Task requirements:
Copy the line containing "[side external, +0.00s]", then all lines after it up to and including the final line of the material, exactly and without additions.

★ ★ ★ ★ ★

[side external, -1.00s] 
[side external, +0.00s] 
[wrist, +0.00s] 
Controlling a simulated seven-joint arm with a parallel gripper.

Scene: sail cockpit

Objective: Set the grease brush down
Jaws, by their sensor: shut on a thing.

★ ★ ★ ★ ★

Task output:
[side external, +0.00s] 
[wrist, +0.00s] 
Controlling a simulated seven-joint arm with a parallel gripper.

Scene: sail cockpit

Objective: Set the grease brush down
Jaws, by their sensor: shut on a thing.

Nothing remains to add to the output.